It occurred to me recently that "Fight for the Violet Crown" turns 20 this year. It seemed like the right time to take a look back at that movie, which was one of my first exposures to the city of Austin (as seen through the lens of fiction and camp horror).
For those of you who don't know it, "Fight for the Violet Crown" was a movie made in the mid-90's, but set in the mid 80's. It looks at the imagined society of vampires from the inside; there are no mortal characters of any importance here (except for one, a young girl who becomes a vampire during the course of the movie). Instead of looking at a clash between vampires and us, their prey, it instead imagines a clash within the vampire society itself.
Really, it does make some sense that any society of immortals would have a serious class problem. The old dying and passing on their inheritance to the young is one of the main things (barely) holding back an ever-greater accumulation of wealth at the top. What if the old never died? In the movie, it has resulted in an almost absolute class separation between vampires, with the ones who grew their fangs in the 19th and early 20th century holding almost total control of the city, and the mid-to-late 20th century vampires left scrabbling on the margins. In practical terms, given the limited wardrobe budget of the movie, this meant goths (the elders, in lace and velvet) vs. punks (the young, in plaid, leather, and - yes, even then - tattoos).
Let's be honest, "Fight for the Violet Crown" was not a good movie. What it was, though, was a great, bad movie. When the younger vampires cry revolution on Castle Hill, it is hard not to want to shout it with them. The older crowd, governed by an undead William Sydney Porter (better known as the writer O. Henry) who is revealed to have been the original Servant Girl Annihilator, have their reasons for defending the status quo (besides the fact that they sit atop it). Porter's excesses as the Servant Girl Annihilator almost led to the discovery and elimination of his vampiric existence; he had to move to the larger New York City in order to find a large enough supply of anonymous victims to keep him both fed and undiscovered, coming back only after faking his death in 1910. He sees nothing in the younger crowd but his own younger, greedy and reckless self, and when he determines that the younger crowd must be eliminated for the protection of the rest, he seems more sorrowful than tyrannical.
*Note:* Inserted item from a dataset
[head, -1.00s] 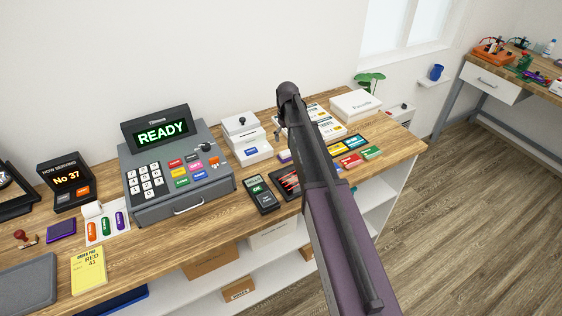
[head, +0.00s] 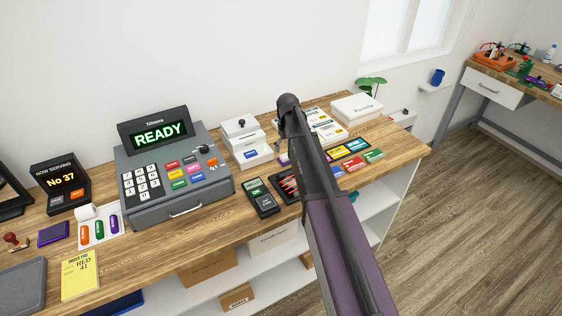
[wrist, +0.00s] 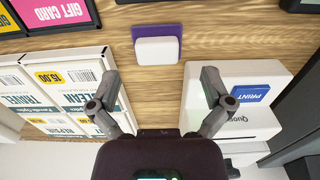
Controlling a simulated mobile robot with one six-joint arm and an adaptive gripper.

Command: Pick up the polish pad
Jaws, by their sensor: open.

Needless to say, the younger crowd sees it all a bit differently, and who can blame them? They note that the Elders prey almost exclusively on the poor (with the excuse that wealthy victims will generate too much official scrutiny), and it is the core of their rebellion that from now on, they will prey on the white and rich instead of the brown or black, and poor. Seeing the movie again recently, I couldn't help thinking that if we had only had a dozen or so predators thinning the ranks of the would-be gentrifiers of south and east Austin, we might still have a place in Austin where the poor and lower middle class could afford to live today. Like a lot of great, bad movies, "Fight for the Violet Crown" accidentally stumbles onto its most important points, but perhaps for that very reason makes them better than any political documentary or heavy-handed polemic. The wealthy and powerful always have an excuse (perhaps even honestly believed) for why the status quo must be preserved. It doesn't mean the lower ranks should go quietly. "Would you rather die a rebel, or live a slave? I am already dead, I will not bleed for them and call it justice!" Say it loud, Mordecai (leader of the young rebels).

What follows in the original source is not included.